§ WORK TO DO: Each line of the material must be repeated precisely, with the pictures left out.

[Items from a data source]
------------------------------
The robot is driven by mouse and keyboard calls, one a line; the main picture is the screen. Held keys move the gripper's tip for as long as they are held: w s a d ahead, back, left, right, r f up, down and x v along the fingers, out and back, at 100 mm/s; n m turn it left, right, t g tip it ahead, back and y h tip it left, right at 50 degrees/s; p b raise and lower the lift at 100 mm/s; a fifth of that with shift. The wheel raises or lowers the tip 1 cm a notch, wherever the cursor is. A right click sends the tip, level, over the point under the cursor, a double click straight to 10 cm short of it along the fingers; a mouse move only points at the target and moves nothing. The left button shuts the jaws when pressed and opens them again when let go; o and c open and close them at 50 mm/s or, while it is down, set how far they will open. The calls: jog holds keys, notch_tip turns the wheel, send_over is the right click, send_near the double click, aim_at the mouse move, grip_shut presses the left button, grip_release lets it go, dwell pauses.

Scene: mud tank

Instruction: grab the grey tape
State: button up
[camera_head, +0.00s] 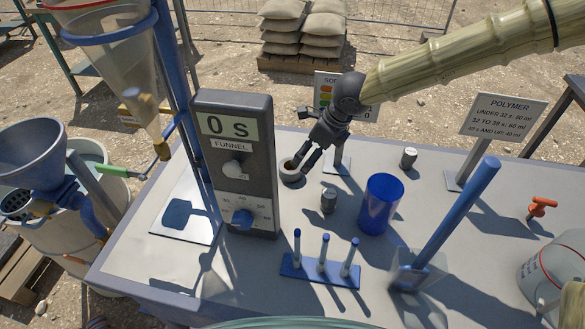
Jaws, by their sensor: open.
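The grey tape (289,177) is a small, dark grey roll with a lighter ring inside, lying on the table just right of the timer box. My gripper (304,160) comes down from the upper right on my pale segmented arm. Its jaws are open, with the fingertips at the roll's right and far side. One finger overlaps the roll in the picture. I cannot tell whether the fingers touch it.
The timer box (230,150) stands close on the left. A small grey cylinder (328,203), a blue cup (381,204) and a blue rack (300,269) with upright tubes stand nearer. A sign on a stand is behind my gripper.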

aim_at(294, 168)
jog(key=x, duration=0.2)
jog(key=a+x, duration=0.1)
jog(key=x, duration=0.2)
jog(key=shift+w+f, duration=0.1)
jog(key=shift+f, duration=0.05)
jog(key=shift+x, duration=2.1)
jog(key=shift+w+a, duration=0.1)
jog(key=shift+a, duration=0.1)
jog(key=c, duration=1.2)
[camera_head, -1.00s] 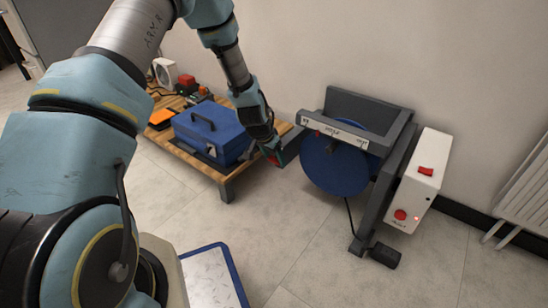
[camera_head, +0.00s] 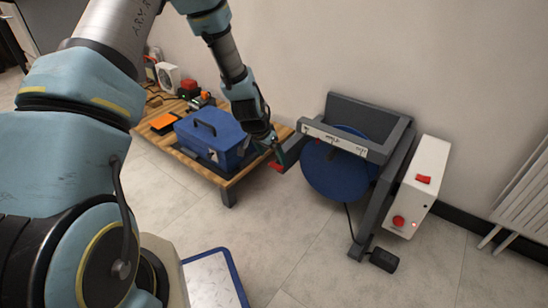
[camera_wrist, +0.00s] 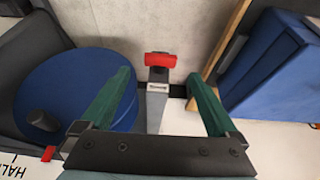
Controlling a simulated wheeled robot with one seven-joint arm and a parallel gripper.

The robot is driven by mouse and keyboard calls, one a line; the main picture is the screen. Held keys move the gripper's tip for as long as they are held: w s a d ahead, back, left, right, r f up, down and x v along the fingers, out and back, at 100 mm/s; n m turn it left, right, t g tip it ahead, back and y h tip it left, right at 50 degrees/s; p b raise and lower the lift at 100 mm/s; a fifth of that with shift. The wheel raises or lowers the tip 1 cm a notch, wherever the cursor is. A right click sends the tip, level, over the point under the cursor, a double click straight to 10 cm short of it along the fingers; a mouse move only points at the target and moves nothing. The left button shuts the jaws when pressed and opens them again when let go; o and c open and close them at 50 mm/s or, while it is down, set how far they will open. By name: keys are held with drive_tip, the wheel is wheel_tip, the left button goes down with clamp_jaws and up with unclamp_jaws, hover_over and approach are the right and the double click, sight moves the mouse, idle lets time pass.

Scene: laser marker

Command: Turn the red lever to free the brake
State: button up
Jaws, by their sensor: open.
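The red lever is a grey bar with a red grip (camera_head: 275,166) at its end, jutting left from the grey frame of the blue wheel (camera_head: 335,172). In the wrist view, the red grip (camera_wrist: 160,60) lies beyond and between the tips of my two green fingers, and the grey bar runs down between them. My gripper (camera_head: 277,152) is open right at the lever's end; in the wrist view its fingers (camera_wrist: 158,76) are spread with clear gaps on both sides of the lever. Contact is not visible.
A wooden table (camera_head: 229,186) with a blue toolbox (camera_head: 228,152) stands close on the left of the gripper. A white control box (camera_head: 419,187) with red buttons is on the frame's right. A black pedal (camera_head: 384,260) lies on the floor. The wall is behind.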

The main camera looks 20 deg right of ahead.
------------------------------
§ WRITTEN REPLY:
The robot is driven by mouse and keyboard calls, one a line; the main picture is the screen. Held keys move the gripper's tip for as long as they are held: w s a d ahead, back, left, right, r f up, down and x v along the fingers, out and back, at 100 mm/s; n m turn it left, right, t g tip it ahead, back and y h tip it left, right at 50 degrees/s; p b raise and lower the lift at 100 mm/s; a fifth of that with shift. The wheel raises or lowers the tip 1 cm a notch, wherever the cursor is. A right click sends the tip, level, over the point under the cursor, a double click straight to 10 cm short of it along the fingers; a mouse move only points at the target and moves nothing. The left button shuts the jaws when pressed and opens them again when let go; o and c open and close them at 50 mm/s or, while it is down, set how far they will open. The calls: jog holds keys, notch_tip turns the wheel, send_over is the right click, send_near the double click, aim_at the mouse move, grip_shut presses the left button, grip_release lets it go, dwell pauses.

Scene: mud tank

Instruction: grab the grey tape
State: button up
[camera_head, +0.00s] 
Jaws, by their sensor: open.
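The grey tape (289,177) is a small, dark grey roll with a lighter ring inside, lying on the table just right of the timer box. My gripper (304,160) comes down from the upper right on my pale segmented arm. Its jaws are open, with the fingertips at the roll's right and far side. One finger overlaps the roll in the picture. I cannot tell whether the fingers touch it.
The timer box (230,150) stands close on the left. A small grey cylinder (328,203), a blue cup (381,204) and a blue rack (300,269) with upright tubes stand nearer. A sign on a stand is behind my gripper.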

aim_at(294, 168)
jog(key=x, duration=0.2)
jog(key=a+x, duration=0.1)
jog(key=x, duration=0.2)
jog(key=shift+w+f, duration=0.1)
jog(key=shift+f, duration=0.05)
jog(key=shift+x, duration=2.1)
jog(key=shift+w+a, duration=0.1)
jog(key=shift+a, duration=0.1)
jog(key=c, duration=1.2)
[camera_head, -1.00s] 
[camera_head, +0.00s] 
[camera_wrist, +0.00s] 
Controlling a simulated wheeled robot with one seven-joint arm and a parallel gripper.

The robot is driven by mouse and keyboard calls, one a line; the main picture is the screen. Held keys move the gripper's tip for as long as they are held: w s a d ahead, back, left, right, r f up, down and x v along the fingers, out and back, at 100 mm/s; n m turn it left, right, t g tip it ahead, back and y h tip it left, right at 50 degrees/s; p b raise and lower the lift at 100 mm/s; a fifth of that with shift. The wheel raises or lowers the tip 1 cm a notch, wherever the cursor is. A right click sends the tip, level, over the point under the cursor, a double click straight to 10 cm short of it along the fingers; a mouse move only points at the target and moves nothing. The left button shuts the jaws when pressed and opens them again when let go; o and c open and close them at 50 mm/s or, while it is down, set how far they will open. By name: keys are held with drive_tip, the wheel is wheel_tip, the left button goes down with clamp_jaws and up with unclamp_jaws, hover_over and approach are the right and the double click, sight moves the mouse, idle lets time pass.

Scene: laser marker

Command: Turn the red lever to free the brake
State: button up
Jaws, by their sensor: open.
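The red lever is a grey bar with a red grip (camera_head: 275,166) at its end, jutting left from the grey frame of the blue wheel (camera_head: 335,172). In the wrist view, the red grip (camera_wrist: 160,60) lies beyond and between the tips of my two green fingers, and the grey bar runs down between them. My gripper (camera_head: 277,152) is open right at the lever's end; in the wrist view its fingers (camera_wrist: 158,76) are spread with clear gaps on both sides of the lever. Contact is not visible.
A wooden table (camera_head: 229,186) with a blue toolbox (camera_head: 228,152) stands close on the left of the gripper. A white control box (camera_head: 419,187) with red buttons is on the frame's right. A black pedal (camera_head: 384,260) lies on the floor. The wall is behind.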

The main camera looks 20 deg right of ahead.

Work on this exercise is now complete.